PROVIDED DATA:
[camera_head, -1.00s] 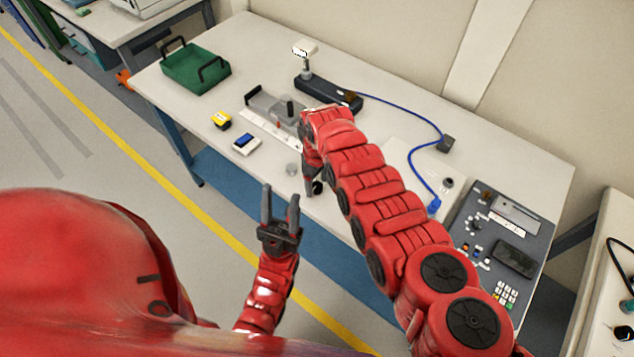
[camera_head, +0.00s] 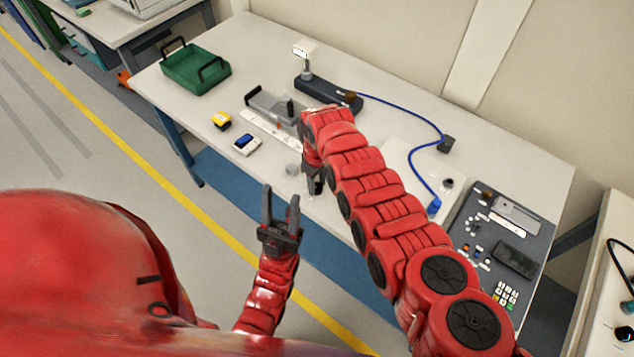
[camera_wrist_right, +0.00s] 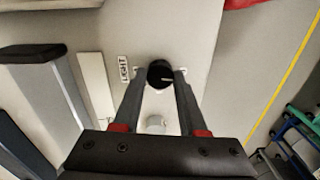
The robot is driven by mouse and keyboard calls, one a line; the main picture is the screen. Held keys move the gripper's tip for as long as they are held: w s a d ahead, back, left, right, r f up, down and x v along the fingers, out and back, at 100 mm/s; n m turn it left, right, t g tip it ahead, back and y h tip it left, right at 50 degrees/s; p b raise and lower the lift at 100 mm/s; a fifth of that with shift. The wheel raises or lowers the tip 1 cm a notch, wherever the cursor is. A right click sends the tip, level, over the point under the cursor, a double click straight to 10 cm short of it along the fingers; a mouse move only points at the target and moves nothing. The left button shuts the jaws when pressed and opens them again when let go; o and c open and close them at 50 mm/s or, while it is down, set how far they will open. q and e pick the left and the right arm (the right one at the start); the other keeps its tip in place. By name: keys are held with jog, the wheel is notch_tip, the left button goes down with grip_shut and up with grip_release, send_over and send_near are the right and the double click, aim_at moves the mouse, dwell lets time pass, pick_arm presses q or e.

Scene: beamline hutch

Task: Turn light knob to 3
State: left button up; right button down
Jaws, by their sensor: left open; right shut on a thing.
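The light knob (camera_wrist_right: 160,74) is a small round black knob with a white pointer line, which points to the right in the right wrist view. A "LIGHT" label (camera_wrist_right: 123,68) is beside it. My right gripper (camera_wrist_right: 160,76) is shut on the knob, one finger on each side. The scale numbers cannot be read; the fingers hide part of the dial. In the head view my right gripper (camera_head: 313,186) is low at the table's front edge and hides the knob. My left gripper (camera_head: 280,196) is open and empty, in front of the table.
A pale round piece (camera_wrist_right: 155,124) is close to the knob. On the table (camera_head: 245,50) are a green tray (camera_head: 190,75), a yellow item (camera_head: 221,121), a small white meter (camera_head: 246,144), a dark stand (camera_head: 325,92) with a blue cable, and a control panel (camera_head: 500,240).

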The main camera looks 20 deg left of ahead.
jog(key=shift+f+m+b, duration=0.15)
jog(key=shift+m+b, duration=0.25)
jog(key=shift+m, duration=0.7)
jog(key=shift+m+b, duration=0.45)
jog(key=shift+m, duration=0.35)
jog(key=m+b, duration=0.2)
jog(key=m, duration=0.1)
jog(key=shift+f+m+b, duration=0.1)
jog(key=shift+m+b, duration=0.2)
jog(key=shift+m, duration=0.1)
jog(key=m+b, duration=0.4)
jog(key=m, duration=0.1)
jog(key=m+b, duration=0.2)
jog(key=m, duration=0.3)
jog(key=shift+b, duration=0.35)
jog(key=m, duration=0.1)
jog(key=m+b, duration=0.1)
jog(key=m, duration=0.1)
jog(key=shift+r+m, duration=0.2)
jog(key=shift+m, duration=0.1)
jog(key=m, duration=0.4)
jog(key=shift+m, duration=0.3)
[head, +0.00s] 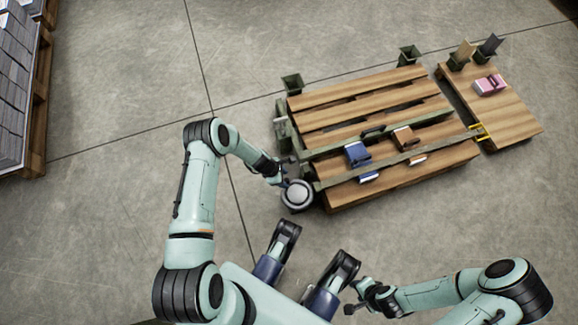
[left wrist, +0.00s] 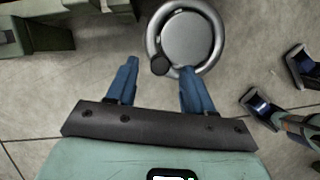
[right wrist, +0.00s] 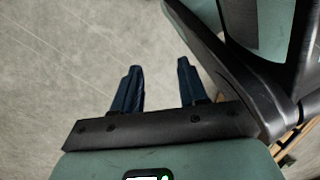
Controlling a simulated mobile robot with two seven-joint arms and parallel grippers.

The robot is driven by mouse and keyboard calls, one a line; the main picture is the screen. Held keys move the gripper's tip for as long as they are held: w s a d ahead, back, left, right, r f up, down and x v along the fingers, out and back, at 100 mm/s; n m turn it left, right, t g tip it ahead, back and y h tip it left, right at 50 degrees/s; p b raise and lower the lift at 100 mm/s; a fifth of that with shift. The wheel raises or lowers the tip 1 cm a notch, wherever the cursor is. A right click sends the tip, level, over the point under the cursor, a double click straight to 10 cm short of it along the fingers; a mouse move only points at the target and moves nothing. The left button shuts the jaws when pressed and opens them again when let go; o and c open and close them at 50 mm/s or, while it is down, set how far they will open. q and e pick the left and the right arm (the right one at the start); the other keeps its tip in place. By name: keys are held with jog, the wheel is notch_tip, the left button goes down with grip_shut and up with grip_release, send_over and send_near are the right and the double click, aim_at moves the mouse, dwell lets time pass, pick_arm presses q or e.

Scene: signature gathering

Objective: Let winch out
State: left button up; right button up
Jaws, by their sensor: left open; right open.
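The winch wheel (head: 298,195) is a round grey handwheel at the near left corner of the slatted wooden platform (head: 345,190). In the left wrist view the wheel (left wrist: 187,35) shows a silver disc, a ring rim and a dark knob (left wrist: 160,66) on the rim's near side. My left gripper (head: 284,182) is open at the wheel. In its wrist view the two blue fingers stand apart, with the knob between their tips; I cannot tell whether they touch it. My right gripper (right wrist: 158,64) is open and empty, over bare floor, away from the winch.
A green rail with a blue item (head: 357,154) and a brown item (head: 404,138) crosses the platform. A smaller wooden platform (head: 515,125) with a pink item (head: 489,85) stands at the right. Stacked grey sheets (head: 15,80) are at the far left. The floor between is clear.

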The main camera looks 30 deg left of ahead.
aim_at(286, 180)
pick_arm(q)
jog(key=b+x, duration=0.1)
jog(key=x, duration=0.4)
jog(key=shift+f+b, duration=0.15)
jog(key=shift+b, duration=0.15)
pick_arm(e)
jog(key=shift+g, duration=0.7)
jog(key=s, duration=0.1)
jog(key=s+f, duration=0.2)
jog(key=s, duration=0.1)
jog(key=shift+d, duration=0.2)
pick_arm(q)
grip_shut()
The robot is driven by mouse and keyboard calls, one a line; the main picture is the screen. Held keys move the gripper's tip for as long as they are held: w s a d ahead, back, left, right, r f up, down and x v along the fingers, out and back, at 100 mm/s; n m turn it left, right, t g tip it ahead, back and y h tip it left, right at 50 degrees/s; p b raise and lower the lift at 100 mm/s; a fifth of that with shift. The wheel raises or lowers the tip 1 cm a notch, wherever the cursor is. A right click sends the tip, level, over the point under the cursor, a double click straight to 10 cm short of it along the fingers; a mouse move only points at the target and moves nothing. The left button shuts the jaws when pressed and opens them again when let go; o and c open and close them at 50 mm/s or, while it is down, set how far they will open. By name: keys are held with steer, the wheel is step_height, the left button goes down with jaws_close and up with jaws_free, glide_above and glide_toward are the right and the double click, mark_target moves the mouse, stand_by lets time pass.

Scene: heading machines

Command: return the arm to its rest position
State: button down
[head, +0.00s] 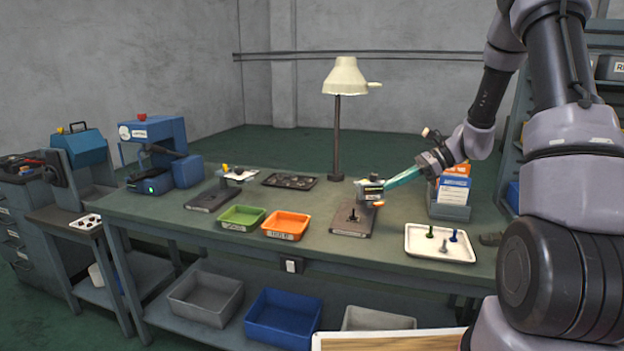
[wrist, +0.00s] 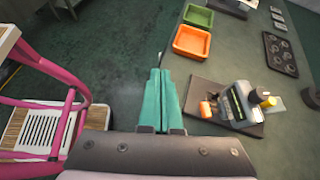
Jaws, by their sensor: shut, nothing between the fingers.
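My arm reaches in from the right in the head view, over the right part of the workbench (head: 390,260). My gripper (head: 387,186) has long teal fingers, pointing left and slightly down towards a small grey device with a label (head: 370,188), at the back of a dark plate (head: 340,224). Whether the fingertips touch the device cannot be told from the head view. In the wrist view my gripper (wrist: 160,72) has its two teal fingers together with nothing between them, and the device (wrist: 236,105) stands to their right, apart from them.
A lamp (head: 337,130) stands behind the plate. Green (head: 241,217) and orange (head: 286,225) trays lie left; a white tray (head: 423,243) with small pegs lies right. A box of cards (head: 450,210) stands under my arm. In the wrist view, a pink-railed frame (wrist: 72,120) is left.

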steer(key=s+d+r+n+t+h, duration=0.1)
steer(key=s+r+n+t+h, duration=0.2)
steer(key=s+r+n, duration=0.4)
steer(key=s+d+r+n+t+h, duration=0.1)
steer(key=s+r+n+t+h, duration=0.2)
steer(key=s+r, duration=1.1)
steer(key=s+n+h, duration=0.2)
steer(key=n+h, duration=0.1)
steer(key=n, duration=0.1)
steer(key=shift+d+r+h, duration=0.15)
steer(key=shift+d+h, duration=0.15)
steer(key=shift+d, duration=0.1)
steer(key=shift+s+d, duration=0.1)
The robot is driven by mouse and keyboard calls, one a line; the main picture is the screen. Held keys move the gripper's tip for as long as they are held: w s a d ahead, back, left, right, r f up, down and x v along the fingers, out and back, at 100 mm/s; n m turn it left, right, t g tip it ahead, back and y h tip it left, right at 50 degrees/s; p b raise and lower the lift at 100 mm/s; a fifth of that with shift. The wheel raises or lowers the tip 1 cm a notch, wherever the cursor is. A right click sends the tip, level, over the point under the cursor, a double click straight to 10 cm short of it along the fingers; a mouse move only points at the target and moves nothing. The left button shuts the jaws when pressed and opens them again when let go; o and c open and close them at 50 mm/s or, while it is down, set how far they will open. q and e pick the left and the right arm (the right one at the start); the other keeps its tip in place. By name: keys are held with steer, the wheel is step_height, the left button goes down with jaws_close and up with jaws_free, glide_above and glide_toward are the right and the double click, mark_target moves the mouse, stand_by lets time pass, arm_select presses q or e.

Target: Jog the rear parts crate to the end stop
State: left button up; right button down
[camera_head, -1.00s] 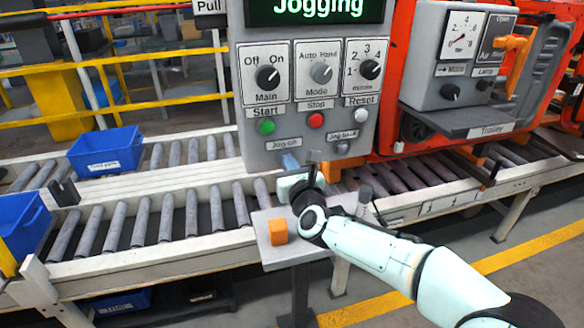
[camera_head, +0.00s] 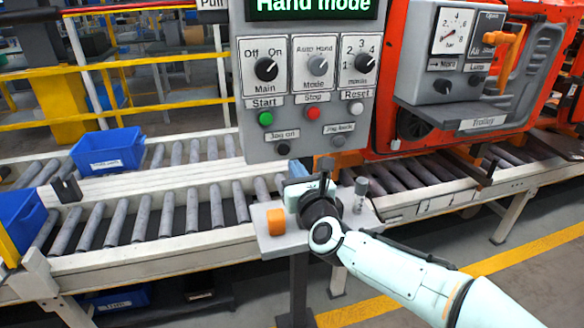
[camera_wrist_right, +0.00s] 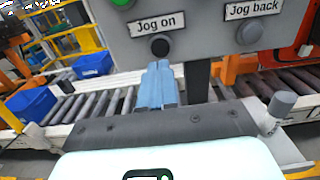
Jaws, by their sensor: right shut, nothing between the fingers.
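The rear parts crate (camera_head: 107,150), blue with a white label, stands on the rear roller line (camera_head: 205,150), left of the control panel (camera_head: 250,135). It also shows in the wrist view (camera_wrist_right: 30,104). The panel's screen (camera_head: 312,8) reads "Hand mode". My right gripper (camera_head: 290,182) is shut and empty, just below the panel. In the wrist view its blue fingertips (camera_wrist_right: 158,70) sit below the black "Jog on" button (camera_wrist_right: 160,46), apart from it. The "Jog back" button (camera_wrist_right: 250,32) is to the right. I cannot make out the end stop. My left gripper is out of view.
A second blue crate (camera_head: 18,222) is on the front line at the left edge. An orange block (camera_head: 276,222) sits on a small grey stand (camera_head: 285,243) beside my right wrist. A red machine with a trolley box (camera_head: 450,80) is to the right.

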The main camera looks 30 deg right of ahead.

DESCRIPTION OF THE TASK:
Looking at the listing above, how many of its lines contain the string "Scene"? Give the number alone.

CORRECT OUTPUT:
3